» RAW DATA:

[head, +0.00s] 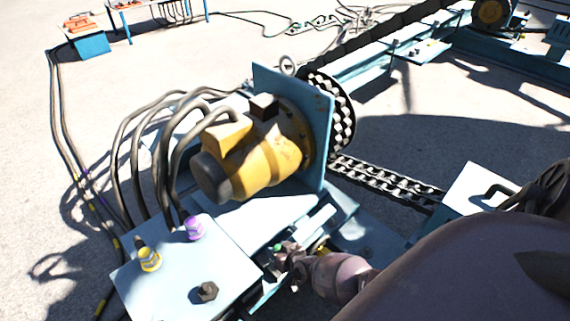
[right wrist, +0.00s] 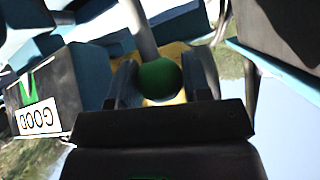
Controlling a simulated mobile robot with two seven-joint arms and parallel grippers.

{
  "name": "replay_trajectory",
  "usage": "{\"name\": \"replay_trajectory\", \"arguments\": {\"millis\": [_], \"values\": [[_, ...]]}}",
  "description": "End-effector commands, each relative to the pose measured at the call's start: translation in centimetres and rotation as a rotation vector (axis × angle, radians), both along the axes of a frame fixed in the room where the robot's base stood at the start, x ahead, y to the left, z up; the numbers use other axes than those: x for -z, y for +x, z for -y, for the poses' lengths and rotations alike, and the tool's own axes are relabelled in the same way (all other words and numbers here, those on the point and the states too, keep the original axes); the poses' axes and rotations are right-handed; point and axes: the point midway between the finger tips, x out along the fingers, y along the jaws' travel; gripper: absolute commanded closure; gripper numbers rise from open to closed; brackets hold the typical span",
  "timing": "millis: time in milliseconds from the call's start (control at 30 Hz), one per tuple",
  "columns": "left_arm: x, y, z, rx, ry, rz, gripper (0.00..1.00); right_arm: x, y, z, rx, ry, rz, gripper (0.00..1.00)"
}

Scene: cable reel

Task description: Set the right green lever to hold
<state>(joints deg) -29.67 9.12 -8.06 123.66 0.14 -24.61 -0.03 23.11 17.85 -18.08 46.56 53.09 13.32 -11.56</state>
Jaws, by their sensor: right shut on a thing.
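The green lever's round knob (right wrist: 159,79) sits between the two fingers of my right gripper (right wrist: 163,88) in the right wrist view. The gripper is shut on it, and a grey rod runs up from the knob. In the head view, my right gripper (head: 284,257) reaches in from the lower right, with a small green spot of the knob (head: 277,247) at its tip. It is beside the light blue base below the yellow motor. The lever's lower part and its position marks are hidden or too small to read. My left gripper is not in view.
The yellow motor (head: 258,155) on a blue plate (head: 322,125) stands behind the gripper, with black hoses (head: 140,150) to its left. A white box top (head: 190,270) with yellow and purple fittings lies left.

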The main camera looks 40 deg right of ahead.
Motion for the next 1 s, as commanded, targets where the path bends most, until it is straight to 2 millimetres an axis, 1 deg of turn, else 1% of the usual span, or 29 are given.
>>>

» DIRECTION:
Where does the word "commanded" appear? Return each line that holds it.

» FINAL RESULT:
  "description": "End-effector commands, each relative to the pose measured at the call's start: translation in centimetres and rotation as a rotation vector (axis × angle, radians), both along the axes of a frame fixed in the room where the robot's base stood at the start, x ahead, y to the left, z up; the numbers use other axes than those: x for -z, y for +x, z for -y, for the poses' lengths and rotations alike, and the tool's own axes are relabelled in the same way (all other words and numbers here, those on the point and the states too, keep the original axes); the poses' axes and rotations are right-handed; point and axes: the point midway between the finger tips, x out along the fingers, y along the jaws' travel; gripper: absolute commanded closure; gripper numbers rise from open to closed; brackets hold the typical span",
Motion for the next 1 s, as commanded, targets where the path bends most, until it is straight to 2 millimetres an axis, 1 deg of turn, else 1% of the usual span, or 29 are given.

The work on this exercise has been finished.